Key Concepts 1. Probabilities & Statistics

Options involve risk and are not suitable for all investors. Please read Characteristics and Risks of Standardized Options before deciding to invest in options.

Measuring Implied Volatility

Let’s imagine for a second that you live on the beaches of Florida (or maybe you do already!) If you see the water levels of the beach each day, you can easily tell when the water levels are high or low. A tourist, however, may just come to the beach for the first time and think an extremely high or low water level is normal. You have the ability to put context around the water levels, where the tourist does not. That’s the importance of measuring implied volatility (IV) - putting context around IV levels that we’re seeing. At tastytrade, we focus on two measurements - IV Rank & IV Percentile.

Implied Volatility Rank

IV Rank is a measurement from 0 to 100 that analyzes the high IV point & the low IV point over a certain time frame, and weighs current IV levels against those points. We usually look at a time frame of one year. For example, if an underlying had an IV low of 50% and an IV high of 150%, an IV rank of 50 would mean IV was currently at 100%. If that same underlying had an IV of 50% or lower, it would have an IV Rank of 0. If it had an IV of 150% or higher, it would have an IV Rank of 100. One of the concerns with IV Rank is that it doesn’t take outlier IV spikes or lulls into account.
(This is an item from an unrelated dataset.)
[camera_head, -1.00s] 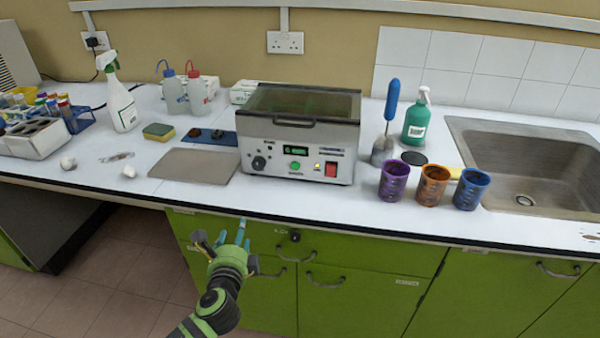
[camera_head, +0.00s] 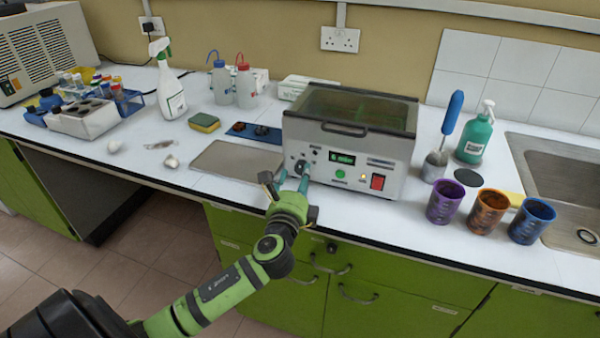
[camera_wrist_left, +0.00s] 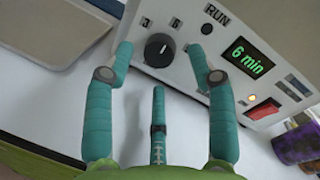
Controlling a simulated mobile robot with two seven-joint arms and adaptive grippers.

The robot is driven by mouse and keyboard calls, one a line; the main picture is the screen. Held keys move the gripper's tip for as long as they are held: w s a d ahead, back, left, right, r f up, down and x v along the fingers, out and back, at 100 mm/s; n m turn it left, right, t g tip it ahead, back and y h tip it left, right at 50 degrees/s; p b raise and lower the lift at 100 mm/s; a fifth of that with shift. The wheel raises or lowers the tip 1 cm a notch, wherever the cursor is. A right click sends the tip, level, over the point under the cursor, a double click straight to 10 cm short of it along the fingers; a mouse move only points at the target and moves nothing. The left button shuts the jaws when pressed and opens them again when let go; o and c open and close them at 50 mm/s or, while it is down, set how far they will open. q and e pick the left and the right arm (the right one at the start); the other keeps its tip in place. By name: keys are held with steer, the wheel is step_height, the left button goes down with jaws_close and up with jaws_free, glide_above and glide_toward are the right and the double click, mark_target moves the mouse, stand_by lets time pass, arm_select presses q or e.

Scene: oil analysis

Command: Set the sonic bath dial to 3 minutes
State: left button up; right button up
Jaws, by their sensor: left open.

If an earnings announcement spikes IV to 200% just for one day, the new measurement for IV Rank would be from 50% to 200% for that same underlying. IV Percentile looks to smooth out this flaw and provide a more accurate reading.

IV Percentile

IV Percentile weighs each day equally. In the IV Rank example, that earnings spike to 200% has a much heavier weight than the other days of normal IV, because it single handedly moved the range by 50%. IV percentile takes all the trading days for the past year, and measures the percentage of days IV was lower than the current level. This means that even if there was a spike in IV for one day, it wouldn’t change the calculation as drastically. That one data point would then just be excluded from the percentage of days IV was below the current level. This results in a much smoother calculation, but it is harder to calculate off hand than IV Rank.

In any case, putting context around IV is important regardless of whether you use IV Rank or IV Percentile. We suggest picking one that you’re comfortable with and sticking with it, so you’re not looking at two different beaches and trying to compare their water levels similarly!